Para confirmar que assim é vale a pena considerar a língua que usamos. Por exemplo, os nomes dos homens no espaço público são muito mais vezes apelidos e nomes de família, nomes públicos, do que nomes próprios, resultado de escolhas privadas, nomes privados portanto. Com as mulheres, sucede exactamente o contrário, mais vezes tratadas pelo nome próprio do que pelo apelido que parece fugir-lhes mesmo no espaço público. A língua e os seus usos reflectem ainda uma outra diferença de peso entre géneros: as mulheres não dispõem nunca do universal. Por convenção claro, mas convenções são escolhidas em detrimento de outras. E tentar mudá-las pode suscitar reacções de violento debate, como testemunhámos há não muito tempo quando se tentou alterar a designação “cartão de cidadão”. Resumindo, a língua é mais uma instituição – importantíssima, claro – que com outras conserva e reproduz uma divisão de papéis sociais.
Se o masculino encontra a sua objectividade na sua capacidade de se subjectivar singularmente, a mulher encontra a sua subjectividade na sua capacidade de se objectivar singularmente entre objectos. O masculino não é apenas hegemónico no espaço público. Ele é o modelo e arquétipo do próprio espaço público. Paralelamente, a mulher não é apenas o fundo do espaço privado. Ele é o modelo e arquétipo do privado.
Então, lutar pela igualdade de género não deve ser apenas lutar por uma igualdade maior entre homens e mulheres, mas também por libertar ambos dos seus papéis. Não se trata “apenas” de trazer as mulheres à política, mas de pensar a política diferentemente. Não no sentido de que haja uma maneira de fazer política por mulheres e outra por homens, ou de projectar uma política cheia de feminilidades em contraste com uma política cheia de masculinidades. Trata-se antes de transformar um entendimento da política, historicamente construído sob uma lógica de dominação definida pela diferença entre masculino e feminino.

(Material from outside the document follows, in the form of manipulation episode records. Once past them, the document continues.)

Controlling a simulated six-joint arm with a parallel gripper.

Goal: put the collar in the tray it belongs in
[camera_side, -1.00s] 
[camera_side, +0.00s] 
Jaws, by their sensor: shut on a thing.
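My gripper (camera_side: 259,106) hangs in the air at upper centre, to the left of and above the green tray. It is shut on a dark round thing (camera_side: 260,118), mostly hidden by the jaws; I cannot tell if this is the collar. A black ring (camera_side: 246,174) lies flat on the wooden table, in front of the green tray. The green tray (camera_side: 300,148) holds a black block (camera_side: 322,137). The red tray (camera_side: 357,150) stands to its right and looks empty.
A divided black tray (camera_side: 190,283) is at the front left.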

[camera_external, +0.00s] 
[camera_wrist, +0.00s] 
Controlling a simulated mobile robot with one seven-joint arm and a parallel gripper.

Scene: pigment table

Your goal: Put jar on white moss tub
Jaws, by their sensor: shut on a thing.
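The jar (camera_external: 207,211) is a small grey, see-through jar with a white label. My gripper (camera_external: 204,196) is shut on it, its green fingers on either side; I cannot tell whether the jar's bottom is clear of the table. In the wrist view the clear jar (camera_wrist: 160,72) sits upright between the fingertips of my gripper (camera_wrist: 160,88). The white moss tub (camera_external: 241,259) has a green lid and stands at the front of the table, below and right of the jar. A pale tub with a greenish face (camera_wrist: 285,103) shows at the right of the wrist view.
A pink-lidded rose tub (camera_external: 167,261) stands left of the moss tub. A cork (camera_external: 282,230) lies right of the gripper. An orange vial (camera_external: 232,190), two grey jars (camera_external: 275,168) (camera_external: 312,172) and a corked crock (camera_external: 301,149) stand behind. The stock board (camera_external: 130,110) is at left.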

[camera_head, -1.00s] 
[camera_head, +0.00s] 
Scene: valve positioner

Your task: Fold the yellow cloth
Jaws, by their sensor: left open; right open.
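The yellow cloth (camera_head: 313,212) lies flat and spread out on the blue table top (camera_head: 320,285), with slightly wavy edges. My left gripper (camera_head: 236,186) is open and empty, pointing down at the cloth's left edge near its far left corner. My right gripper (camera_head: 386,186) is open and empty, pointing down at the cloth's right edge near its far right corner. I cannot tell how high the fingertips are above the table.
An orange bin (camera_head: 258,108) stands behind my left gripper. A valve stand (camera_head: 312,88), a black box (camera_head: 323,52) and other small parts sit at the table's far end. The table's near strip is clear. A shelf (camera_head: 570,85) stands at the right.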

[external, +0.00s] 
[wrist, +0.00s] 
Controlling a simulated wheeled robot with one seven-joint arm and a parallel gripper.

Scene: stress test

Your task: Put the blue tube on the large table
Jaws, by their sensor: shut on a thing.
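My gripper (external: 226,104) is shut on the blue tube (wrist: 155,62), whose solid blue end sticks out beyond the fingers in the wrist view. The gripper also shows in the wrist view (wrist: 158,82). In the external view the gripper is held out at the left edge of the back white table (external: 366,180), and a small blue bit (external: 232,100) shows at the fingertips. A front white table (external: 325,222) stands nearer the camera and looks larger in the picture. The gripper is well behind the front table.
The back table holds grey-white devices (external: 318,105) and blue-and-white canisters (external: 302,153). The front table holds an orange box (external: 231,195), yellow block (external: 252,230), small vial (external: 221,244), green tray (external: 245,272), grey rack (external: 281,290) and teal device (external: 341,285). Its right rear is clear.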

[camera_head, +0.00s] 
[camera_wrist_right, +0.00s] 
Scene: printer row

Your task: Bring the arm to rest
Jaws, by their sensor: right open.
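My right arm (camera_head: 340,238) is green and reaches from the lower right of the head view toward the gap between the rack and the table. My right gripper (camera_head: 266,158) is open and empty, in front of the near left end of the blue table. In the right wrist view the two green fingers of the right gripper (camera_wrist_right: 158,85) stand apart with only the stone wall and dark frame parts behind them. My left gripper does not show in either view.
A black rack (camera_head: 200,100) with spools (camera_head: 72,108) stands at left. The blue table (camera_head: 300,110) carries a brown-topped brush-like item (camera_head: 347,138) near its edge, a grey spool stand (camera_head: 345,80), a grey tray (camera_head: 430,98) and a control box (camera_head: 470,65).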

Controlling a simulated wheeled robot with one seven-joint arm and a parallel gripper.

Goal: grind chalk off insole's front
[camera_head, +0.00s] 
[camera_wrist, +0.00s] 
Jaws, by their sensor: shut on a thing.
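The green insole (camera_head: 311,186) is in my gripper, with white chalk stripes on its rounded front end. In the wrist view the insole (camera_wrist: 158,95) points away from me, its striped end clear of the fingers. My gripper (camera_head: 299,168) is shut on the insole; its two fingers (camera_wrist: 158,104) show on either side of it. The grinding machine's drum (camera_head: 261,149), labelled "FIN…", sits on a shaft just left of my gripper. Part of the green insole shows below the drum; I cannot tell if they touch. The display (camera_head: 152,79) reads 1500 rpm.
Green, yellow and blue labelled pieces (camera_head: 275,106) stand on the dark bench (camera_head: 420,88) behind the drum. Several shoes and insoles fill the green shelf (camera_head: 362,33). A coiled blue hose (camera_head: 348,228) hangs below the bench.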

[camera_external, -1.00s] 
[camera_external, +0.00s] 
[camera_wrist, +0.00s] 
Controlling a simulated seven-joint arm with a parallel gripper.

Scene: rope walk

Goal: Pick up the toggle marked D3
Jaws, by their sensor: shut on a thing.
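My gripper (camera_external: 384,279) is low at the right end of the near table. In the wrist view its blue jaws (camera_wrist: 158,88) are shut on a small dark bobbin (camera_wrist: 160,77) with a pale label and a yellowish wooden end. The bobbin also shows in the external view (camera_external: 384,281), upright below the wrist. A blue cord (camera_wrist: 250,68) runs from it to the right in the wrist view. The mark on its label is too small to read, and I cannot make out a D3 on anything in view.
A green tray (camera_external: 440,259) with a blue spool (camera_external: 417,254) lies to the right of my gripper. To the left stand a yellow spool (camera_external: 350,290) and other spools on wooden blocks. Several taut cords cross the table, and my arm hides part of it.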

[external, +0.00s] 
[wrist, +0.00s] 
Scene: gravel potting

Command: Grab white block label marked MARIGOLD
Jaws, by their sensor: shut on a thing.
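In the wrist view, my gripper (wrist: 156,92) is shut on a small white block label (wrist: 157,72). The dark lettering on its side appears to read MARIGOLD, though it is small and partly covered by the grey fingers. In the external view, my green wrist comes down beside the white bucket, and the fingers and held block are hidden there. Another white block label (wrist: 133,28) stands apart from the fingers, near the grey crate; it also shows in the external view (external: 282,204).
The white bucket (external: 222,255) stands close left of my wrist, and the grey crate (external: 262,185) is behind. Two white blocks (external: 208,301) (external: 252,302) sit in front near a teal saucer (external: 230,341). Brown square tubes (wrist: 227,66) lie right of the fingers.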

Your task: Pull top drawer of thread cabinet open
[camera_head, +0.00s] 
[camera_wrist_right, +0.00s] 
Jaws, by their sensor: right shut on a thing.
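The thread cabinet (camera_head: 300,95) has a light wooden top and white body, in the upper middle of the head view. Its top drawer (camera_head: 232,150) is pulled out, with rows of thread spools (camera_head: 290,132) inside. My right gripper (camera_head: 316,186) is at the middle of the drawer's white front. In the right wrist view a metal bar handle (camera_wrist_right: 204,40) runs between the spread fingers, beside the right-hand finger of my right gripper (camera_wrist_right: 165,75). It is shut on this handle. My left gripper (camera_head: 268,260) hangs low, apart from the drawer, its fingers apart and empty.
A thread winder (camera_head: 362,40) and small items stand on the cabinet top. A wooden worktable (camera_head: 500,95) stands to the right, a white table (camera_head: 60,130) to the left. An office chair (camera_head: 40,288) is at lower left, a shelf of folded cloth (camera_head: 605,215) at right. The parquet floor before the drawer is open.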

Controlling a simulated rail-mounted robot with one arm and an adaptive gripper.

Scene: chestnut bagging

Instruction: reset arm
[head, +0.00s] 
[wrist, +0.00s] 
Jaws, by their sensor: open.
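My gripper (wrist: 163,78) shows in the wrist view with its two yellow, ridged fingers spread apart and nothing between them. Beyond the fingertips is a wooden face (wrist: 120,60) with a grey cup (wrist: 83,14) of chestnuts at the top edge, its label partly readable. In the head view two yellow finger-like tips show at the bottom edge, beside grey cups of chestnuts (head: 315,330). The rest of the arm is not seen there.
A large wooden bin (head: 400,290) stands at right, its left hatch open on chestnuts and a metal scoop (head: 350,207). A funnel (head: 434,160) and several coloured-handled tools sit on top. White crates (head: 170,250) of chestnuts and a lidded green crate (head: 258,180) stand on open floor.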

Com efeito, a política apresenta-se competitiva, agressiva, patriarcal e assume-se então que é masculina, como se a masculinidade não tivesse sido, tanto quanto a política, representada para ser dessa maneira. Simone de Beauvoir disse: “On ne naît pas femme, on le devient.” Mas é exactamente a mesma coisa para os homens. A política não é mais feita à medida dos homens do que os homens são feitos à medida da política. Ambos – política e masculinidade – fazem parte de uma construção que não é indiferente a uma organização social. Na verdade, os homens não têm de ser masculinos como se representa a masculinidade do seu género, nem a política tem de ser masculina como é sua representação dominante.
Mas se não tem de ser assim, que outra coisa pode ser a política? Um bom programa seria opor à política da conquista e da conservação, posse, fronteira e património, que para alguns define a própria actividade política, uma outra, da inclusão, da partilha e do fazer comunidades. Se as mulheres são uma possibilidade de mudança de paradigma não é por nenhum aspecto de natureza, nem por nenhum aspecto de feminilidade, mas pelo lugar a que foram votadas em toda esta história de papéis sociais atribuídos. A sua é a primeira e mais transversal de todas as desigualdades, que serviu e serve de modelo a todas as outras, a arqui-desigualdade, que confere inteligibilidade à própria prática da exclusão. Não um pecado, mas uma desigualdade original.